**GIVEN PROBLEM**. Quote the whole listing verbatim.
[start INFORMATION GIVEN]
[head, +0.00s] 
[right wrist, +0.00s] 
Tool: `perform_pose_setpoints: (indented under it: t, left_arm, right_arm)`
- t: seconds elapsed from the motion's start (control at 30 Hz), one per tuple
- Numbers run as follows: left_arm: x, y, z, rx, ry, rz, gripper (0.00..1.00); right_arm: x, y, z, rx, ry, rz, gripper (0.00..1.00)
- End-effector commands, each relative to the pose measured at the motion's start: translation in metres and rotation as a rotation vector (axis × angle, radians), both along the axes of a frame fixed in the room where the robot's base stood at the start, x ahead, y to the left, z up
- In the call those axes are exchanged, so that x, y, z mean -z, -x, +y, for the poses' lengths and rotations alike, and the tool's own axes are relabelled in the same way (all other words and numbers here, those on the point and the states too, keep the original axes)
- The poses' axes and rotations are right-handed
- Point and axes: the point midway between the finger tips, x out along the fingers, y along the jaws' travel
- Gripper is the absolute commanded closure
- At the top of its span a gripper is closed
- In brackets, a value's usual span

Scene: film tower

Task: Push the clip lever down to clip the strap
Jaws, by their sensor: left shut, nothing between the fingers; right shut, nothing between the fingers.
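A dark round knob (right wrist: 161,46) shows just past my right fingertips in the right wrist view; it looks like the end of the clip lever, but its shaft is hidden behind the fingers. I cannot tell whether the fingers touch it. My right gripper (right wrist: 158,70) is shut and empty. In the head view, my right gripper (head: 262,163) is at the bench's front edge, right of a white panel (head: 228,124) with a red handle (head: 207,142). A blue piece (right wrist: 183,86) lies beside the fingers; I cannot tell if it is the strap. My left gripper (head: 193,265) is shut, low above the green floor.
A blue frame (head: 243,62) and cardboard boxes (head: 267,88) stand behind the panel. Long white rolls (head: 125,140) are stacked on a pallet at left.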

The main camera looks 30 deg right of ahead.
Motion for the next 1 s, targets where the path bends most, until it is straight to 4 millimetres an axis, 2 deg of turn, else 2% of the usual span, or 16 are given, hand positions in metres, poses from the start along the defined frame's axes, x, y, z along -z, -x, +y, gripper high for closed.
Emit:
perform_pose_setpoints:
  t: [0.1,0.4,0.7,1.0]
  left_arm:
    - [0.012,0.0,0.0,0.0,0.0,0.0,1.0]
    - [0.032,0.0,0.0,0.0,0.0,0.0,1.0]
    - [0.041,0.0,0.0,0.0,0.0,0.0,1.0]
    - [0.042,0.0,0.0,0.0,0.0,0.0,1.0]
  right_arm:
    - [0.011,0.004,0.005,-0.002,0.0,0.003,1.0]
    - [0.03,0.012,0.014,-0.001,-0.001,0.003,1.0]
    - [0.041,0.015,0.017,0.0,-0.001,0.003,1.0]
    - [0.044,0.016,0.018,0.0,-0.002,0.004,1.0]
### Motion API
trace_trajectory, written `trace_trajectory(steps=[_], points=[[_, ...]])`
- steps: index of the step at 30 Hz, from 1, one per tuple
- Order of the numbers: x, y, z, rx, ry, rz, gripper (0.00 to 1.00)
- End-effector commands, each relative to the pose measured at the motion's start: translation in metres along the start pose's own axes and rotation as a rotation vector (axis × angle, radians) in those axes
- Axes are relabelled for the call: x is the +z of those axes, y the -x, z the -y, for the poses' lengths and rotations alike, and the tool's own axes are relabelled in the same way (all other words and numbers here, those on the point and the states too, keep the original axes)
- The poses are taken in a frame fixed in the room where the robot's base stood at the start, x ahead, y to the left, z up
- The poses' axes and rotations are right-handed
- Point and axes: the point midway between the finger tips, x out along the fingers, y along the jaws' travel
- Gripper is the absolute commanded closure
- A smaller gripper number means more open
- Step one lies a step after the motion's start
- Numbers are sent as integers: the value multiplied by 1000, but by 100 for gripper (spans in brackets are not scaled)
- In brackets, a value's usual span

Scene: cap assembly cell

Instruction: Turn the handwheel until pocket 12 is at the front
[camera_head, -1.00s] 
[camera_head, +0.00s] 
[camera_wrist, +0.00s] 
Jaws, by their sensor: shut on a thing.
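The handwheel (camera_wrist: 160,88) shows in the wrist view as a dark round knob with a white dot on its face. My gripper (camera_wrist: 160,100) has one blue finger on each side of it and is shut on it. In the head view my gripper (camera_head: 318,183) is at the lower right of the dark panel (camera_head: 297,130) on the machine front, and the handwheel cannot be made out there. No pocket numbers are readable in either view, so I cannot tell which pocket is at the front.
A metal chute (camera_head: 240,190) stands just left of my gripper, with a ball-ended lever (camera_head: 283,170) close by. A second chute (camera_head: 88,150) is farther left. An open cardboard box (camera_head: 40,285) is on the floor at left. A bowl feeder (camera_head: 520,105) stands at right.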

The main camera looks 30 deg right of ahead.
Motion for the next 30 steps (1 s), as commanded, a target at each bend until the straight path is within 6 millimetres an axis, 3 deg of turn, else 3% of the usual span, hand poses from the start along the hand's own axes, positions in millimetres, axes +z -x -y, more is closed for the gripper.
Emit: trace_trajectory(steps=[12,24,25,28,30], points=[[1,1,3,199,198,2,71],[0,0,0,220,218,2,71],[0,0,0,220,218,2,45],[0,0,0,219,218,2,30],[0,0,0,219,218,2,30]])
[end INFORMATION GIVEN]
**RESPONSE BELOW**.
[head, +0.00s] 
[right wrist, +0.00s] 
Tool: `perform_pose_setpoints: (indented under it: t, left_arm, right_arm)`
- t: seconds elapsed from the motion's start (control at 30 Hz), one per tuple
- Numbers run as follows: left_arm: x, y, z, rx, ry, rz, gripper (0.00..1.00); right_arm: x, y, z, rx, ry, rz, gripper (0.00..1.00)
- End-effector commands, each relative to the pose measured at the motion's start: translation in metres and rotation as a rotation vector (axis × angle, radians), both along the axes of a frame fixed in the room where the robot's base stood at the start, x ahead, y to the left, z up
- In the call those axes are exchanged, so that x, y, z mean -z, -x, +y, for the poses' lengths and rotations alike, and the tool's own axes are relabelled in the same way (all other words and numbers here, those on the point and the states too, keep the original axes)
- The poses' axes and rotations are right-handed
- Point and axes: the point midway between the finger tips, x out along the fingers, y along the jaws' travel
- Gripper is the absolute commanded closure
- At the top of its span a gripper is closed
- In brackets, a value's usual span

Scene: film tower

Task: Push the clip lever down to clip the strap
Jaws, by their sensor: left shut, nothing between the fingers; right shut, nothing between the fingers.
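A dark round knob (right wrist: 161,46) shows just past my right fingertips in the right wrist view; it looks like the end of the clip lever, but its shaft is hidden behind the fingers. I cannot tell whether the fingers touch it. My right gripper (right wrist: 158,70) is shut and empty. In the head view, my right gripper (head: 262,163) is at the bench's front edge, right of a white panel (head: 228,124) with a red handle (head: 207,142). A blue piece (right wrist: 183,86) lies beside the fingers; I cannot tell if it is the strap. My left gripper (head: 193,265) is shut, low above the green floor.
A blue frame (head: 243,62) and cardboard boxes (head: 267,88) stand behind the panel. Long white rolls (head: 125,140) are stacked on a pallet at left.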

The main camera looks 30 deg right of ahead.
Motion for the next 1 s, targets where the path bends most, until it is straight to 4 millimetres an axis, 2 deg of turn, else 2% of the usual span, or 16 are given, hand positions in metres, poses from the start along the defined frame's axes, x, y, z along -z, -x, +y, gripper high for closed.
Emit:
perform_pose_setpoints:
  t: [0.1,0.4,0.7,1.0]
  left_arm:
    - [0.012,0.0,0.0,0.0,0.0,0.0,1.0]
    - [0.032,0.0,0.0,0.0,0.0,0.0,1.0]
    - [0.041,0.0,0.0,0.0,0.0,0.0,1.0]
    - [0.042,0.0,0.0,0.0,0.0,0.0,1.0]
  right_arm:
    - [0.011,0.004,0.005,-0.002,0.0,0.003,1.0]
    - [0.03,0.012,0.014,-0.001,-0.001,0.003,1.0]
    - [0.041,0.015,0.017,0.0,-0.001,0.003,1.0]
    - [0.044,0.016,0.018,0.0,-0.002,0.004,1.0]
### Motion API
trace_trajectory, written `trace_trajectory(steps=[_], points=[[_, ...]])`
- steps: index of the step at 30 Hz, from 1, one per tuple
- Order of the numbers: x, y, z, rx, ry, rz, gripper (0.00 to 1.00)
- End-effector commands, each relative to the pose measured at the motion's start: translation in metres along the start pose's own axes and rotation as a rotation vector (axis × angle, radians) in those axes
- Axes are relabelled for the call: x is the +z of those axes, y the -x, z the -y, for the poses' lengths and rotations alike, and the tool's own axes are relabelled in the same way (all other words and numbers here, those on the point and the states too, keep the original axes)
- The poses are taken in a frame fixed in the room where the robot's base stood at the start, x ahead, y to the left, z up
- The poses' axes and rotations are right-handed
- Point and axes: the point midway between the finger tips, x out along the fingers, y along the jaws' travel
- Gripper is the absolute commanded closure
- A smaller gripper number means more open
- Step one lies a step after the motion's start
- Numbers are sent as integers: the value multiplied by 1000, but by 100 for gripper (spans in brackets are not scaled)
- In brackets, a value's usual span

Scene: cap assembly cell

Instruction: Turn the handwheel until pocket 12 is at the front
[camera_head, -1.00s] 
[camera_head, +0.00s] 
[camera_wrist, +0.00s] 
Jaws, by their sensor: shut on a thing.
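The handwheel (camera_wrist: 160,88) shows in the wrist view as a dark round knob with a white dot on its face. My gripper (camera_wrist: 160,100) has one blue finger on each side of it and is shut on it. In the head view my gripper (camera_head: 318,183) is at the lower right of the dark panel (camera_head: 297,130) on the machine front, and the handwheel cannot be made out there. No pocket numbers are readable in either view, so I cannot tell which pocket is at the front.
A metal chute (camera_head: 240,190) stands just left of my gripper, with a ball-ended lever (camera_head: 283,170) close by. A second chute (camera_head: 88,150) is farther left. An open cardboard box (camera_head: 40,285) is on the floor at left. A bowl feeder (camera_head: 520,105) stands at right.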

The main camera looks 30 deg right of ahead.
Motion for the next 30 steps (1 s), as commanded, a target at each bend until the straight path is within 6 millimetres an axis, 3 deg of turn, else 3% of the usual span, hand poses from the start along the hand's own axes, positions in millimetres, axes +z -x -y, more is closed for the gripper.
Emit: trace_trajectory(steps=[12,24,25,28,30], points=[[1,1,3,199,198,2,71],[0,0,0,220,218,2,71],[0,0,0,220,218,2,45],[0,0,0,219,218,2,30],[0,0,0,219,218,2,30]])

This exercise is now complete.